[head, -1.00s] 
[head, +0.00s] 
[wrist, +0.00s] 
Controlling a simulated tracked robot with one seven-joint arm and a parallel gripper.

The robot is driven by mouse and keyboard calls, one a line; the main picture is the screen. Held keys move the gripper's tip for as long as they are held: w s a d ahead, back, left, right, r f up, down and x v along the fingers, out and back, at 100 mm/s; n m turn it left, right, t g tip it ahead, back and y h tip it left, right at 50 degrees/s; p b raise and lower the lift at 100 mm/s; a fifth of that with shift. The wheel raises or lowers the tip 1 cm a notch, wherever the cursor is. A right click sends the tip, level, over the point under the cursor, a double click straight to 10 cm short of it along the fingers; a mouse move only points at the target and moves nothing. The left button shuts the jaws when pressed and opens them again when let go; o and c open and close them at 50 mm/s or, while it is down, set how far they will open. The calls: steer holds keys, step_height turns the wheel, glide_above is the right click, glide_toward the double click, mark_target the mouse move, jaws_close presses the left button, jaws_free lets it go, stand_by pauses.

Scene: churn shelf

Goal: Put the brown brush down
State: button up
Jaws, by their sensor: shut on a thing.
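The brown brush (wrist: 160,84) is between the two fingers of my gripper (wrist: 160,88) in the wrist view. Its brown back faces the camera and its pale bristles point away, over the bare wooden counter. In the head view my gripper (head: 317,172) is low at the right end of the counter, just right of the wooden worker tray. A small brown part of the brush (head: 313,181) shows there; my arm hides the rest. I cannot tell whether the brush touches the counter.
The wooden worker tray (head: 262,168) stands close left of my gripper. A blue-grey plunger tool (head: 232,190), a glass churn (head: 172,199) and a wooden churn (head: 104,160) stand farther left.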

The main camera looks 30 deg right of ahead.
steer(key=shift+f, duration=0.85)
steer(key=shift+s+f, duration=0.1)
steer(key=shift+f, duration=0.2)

◆ ◆ ◆

Please return, exactly as they appear, the lines starting at the one that contains "[wrist, +0.00s]" and ending at the one that contains "State: button up".

[wrist, +0.00s] 
Controlling a simulated tracked robot with one seven-joint arm and a parallel gripper.

The robot is driven by mouse and keyboard calls, one a line; the main picture is the screen. Held keys move the gripper's tip for as long as they are held: w s a d ahead, back, left, right, r f up, down and x v along the fingers, out and back, at 100 mm/s; n m turn it left, right, t g tip it ahead, back and y h tip it left, right at 50 degrees/s; p b raise and lower the lift at 100 mm/s; a fifth of that with shift. The wheel raises or lowers the tip 1 cm a notch, wherever the cursor is. A right click sends the tip, level, over the point under the cursor, a double click straight to 10 cm short of it along the fingers; a mouse move only points at the target and moves nothing. The left button shuts the jaws when pressed and opens them again when let go; o and c open and close them at 50 mm/s or, while it is down, set how far they will open. The calls: steer holds keys, step_height turns the wheel, glide_above is the right click, glide_toward the double click, mark_target the mouse move, jaws_close presses the left button, jaws_free lets it go, stand_by pauses.

Scene: churn shelf

Goal: Put the brown brush down
State: button up

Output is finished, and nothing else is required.